To change the client certificate password of your Checkpoint Mobile Access VPN certificate, you can follow the below steps.
1. Open your Check Point Mobile Client and browse to your certificate if it isn't already populated in the field.
2. Click on the "Certificate" Icon highlighted in the below screenshot
3. Enter the current certificate password into the presented prompt as shown below
4. On the window that appears, click the "Change Password" button as shown below
5. On the "Change Certificate Password" window that appears, enter the old and new passwords as prompted and press "OK". If you've done this correctly, you will be shown the "Certificate password replaced successfully" window as below
6. You can now press "OK" to close all the windows and connect with your new password.
Easy and quick to do!
This does rely on the user proactively changing the password and doesn't force any complex rules, but it's one step in the right direction.
If anyone knows how to to configure a minimum time period to force password change, or to enforce complexity requirements, I would love to know, so please reply to this post.
Thank you for reading!
Why would you need to do that in the first place?
Thanks for reading Val,
I understand without the actual certificate file, knowing the password is useless.
I also understand that if someone had made a copy of the certificate file and stolen it, changing the password on the original certificate will not change the password on the stolen certificate.
However, as you know, most companies have password policies which require you to change your password on a frequent basis.
Not being able to change it breaks those policies.
Even if you don't agree with some of the policies, if they've been set, you must find a way to follow them sadly.
If this helps one unlucky engineer, then it's a post worth posting I think 😀
Super valid point, thanks for sharing!
Andy
Sure ! But to require you to change your password on a frequent basis does not make anything safer, quite the contrary, as people then use simpler passwords.
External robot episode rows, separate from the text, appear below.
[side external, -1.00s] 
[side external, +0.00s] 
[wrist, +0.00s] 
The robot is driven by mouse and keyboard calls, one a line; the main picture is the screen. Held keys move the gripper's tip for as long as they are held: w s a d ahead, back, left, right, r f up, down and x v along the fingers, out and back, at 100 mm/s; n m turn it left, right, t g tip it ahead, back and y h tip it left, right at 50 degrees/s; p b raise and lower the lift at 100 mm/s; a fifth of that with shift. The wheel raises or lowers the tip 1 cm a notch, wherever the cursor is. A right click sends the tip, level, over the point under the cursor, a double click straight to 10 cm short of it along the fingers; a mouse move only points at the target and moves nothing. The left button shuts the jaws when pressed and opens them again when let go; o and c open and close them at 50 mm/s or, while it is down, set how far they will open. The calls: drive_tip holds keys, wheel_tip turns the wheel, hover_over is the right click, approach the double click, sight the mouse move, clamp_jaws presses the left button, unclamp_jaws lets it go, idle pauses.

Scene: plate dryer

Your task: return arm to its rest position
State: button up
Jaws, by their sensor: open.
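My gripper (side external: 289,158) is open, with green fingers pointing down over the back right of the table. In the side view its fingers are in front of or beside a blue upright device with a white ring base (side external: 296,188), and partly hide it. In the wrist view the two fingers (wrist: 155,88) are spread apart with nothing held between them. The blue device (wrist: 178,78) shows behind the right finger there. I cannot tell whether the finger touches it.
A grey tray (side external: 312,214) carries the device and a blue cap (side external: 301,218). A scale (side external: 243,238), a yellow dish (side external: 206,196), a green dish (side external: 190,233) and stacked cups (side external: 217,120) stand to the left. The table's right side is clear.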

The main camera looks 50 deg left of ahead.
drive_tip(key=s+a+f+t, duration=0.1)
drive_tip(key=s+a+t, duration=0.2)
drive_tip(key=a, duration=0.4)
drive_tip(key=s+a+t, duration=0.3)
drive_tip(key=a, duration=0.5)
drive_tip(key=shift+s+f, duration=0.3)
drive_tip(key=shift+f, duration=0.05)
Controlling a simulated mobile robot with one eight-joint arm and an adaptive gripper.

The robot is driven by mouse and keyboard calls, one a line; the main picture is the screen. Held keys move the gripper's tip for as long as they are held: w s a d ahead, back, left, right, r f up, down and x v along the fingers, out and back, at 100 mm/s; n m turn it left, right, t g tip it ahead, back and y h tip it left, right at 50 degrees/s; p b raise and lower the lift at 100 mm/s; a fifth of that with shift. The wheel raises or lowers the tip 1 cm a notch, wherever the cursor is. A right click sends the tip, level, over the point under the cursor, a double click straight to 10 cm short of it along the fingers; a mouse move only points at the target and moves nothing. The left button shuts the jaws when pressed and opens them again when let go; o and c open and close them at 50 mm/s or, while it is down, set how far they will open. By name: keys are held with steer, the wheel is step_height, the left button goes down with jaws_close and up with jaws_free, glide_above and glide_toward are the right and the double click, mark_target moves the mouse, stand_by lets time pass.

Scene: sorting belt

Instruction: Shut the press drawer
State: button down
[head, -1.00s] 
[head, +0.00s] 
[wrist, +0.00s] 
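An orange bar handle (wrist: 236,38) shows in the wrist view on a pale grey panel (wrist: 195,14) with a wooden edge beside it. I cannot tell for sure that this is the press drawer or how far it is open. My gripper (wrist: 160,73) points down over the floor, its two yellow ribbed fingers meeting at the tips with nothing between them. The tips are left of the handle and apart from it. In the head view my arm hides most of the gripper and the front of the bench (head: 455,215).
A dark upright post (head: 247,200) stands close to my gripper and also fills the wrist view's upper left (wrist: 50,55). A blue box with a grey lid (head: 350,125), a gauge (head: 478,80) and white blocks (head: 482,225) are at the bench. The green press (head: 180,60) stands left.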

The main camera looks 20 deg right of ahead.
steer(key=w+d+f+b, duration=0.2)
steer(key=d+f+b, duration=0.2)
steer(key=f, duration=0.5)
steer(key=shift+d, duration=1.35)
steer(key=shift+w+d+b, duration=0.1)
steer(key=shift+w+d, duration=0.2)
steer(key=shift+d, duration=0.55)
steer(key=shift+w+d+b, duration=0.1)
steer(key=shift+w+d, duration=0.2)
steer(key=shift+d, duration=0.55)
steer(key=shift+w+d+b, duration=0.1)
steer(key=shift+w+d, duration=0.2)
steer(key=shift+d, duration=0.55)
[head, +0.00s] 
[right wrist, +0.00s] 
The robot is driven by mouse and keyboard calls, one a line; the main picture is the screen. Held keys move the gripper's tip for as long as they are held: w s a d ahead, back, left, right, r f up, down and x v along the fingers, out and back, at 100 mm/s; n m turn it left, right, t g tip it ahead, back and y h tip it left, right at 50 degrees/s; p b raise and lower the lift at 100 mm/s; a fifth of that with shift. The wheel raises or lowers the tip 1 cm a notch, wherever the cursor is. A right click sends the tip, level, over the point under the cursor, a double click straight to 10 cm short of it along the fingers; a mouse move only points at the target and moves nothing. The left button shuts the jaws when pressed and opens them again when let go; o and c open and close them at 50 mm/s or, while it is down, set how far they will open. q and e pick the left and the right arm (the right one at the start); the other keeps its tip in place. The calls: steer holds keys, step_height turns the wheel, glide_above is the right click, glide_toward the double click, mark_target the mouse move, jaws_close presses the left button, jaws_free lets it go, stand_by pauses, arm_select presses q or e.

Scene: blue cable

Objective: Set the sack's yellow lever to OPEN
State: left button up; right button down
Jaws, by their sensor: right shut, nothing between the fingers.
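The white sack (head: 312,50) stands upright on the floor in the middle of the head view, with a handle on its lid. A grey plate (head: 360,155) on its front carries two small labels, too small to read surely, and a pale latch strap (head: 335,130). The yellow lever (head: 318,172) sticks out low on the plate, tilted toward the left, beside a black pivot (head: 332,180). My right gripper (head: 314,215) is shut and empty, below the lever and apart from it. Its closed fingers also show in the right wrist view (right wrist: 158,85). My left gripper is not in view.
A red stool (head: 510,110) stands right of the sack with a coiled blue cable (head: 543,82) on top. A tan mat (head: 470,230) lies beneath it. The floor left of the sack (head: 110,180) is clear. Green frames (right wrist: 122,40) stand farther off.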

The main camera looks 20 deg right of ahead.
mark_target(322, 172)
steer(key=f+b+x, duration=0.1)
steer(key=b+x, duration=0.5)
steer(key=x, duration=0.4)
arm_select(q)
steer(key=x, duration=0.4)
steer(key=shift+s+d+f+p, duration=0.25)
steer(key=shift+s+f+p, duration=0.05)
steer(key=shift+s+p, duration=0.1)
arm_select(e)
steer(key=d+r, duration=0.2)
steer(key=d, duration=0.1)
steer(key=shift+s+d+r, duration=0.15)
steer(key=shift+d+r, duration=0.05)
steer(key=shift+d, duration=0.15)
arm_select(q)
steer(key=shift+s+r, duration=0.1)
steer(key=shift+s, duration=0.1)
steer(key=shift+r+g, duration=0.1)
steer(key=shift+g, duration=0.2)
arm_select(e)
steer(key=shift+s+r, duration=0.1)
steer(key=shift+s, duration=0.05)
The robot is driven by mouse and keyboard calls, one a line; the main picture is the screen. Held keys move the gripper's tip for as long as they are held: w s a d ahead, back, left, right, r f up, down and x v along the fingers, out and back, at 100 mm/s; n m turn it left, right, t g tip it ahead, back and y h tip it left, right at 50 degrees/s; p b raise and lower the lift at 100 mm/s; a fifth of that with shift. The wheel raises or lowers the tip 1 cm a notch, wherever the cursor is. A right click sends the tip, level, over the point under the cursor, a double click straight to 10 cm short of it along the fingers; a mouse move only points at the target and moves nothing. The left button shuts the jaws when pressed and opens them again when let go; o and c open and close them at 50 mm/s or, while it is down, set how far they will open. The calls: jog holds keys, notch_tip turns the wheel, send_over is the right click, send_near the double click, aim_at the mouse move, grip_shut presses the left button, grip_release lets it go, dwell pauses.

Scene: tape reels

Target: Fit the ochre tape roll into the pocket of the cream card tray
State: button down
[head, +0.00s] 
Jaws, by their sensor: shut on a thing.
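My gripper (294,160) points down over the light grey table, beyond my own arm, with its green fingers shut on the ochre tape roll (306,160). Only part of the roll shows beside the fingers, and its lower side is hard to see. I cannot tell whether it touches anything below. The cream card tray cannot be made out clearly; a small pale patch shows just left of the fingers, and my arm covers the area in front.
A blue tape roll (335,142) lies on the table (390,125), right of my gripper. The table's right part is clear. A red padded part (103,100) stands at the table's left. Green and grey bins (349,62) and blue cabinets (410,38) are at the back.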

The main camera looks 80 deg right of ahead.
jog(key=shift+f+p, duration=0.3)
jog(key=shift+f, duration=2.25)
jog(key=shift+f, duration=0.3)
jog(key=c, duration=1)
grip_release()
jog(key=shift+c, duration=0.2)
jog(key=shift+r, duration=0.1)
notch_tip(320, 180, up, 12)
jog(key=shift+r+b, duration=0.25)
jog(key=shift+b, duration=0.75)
Many companies have dropped this requirement out of good reasons...
I've had to do this a few times myself for various reasons.
Thanks for sharing!
Here's a question for you, if I may.
Is there a way to lock the certificate if say 5 failed attempts were made on the password?
Otherwise a brute force attack can be made on the certificate to get it's password?
No, and I'm not sure how a password-protected file of any kind would implement such "brute force protection" against any tool that might be able to read it.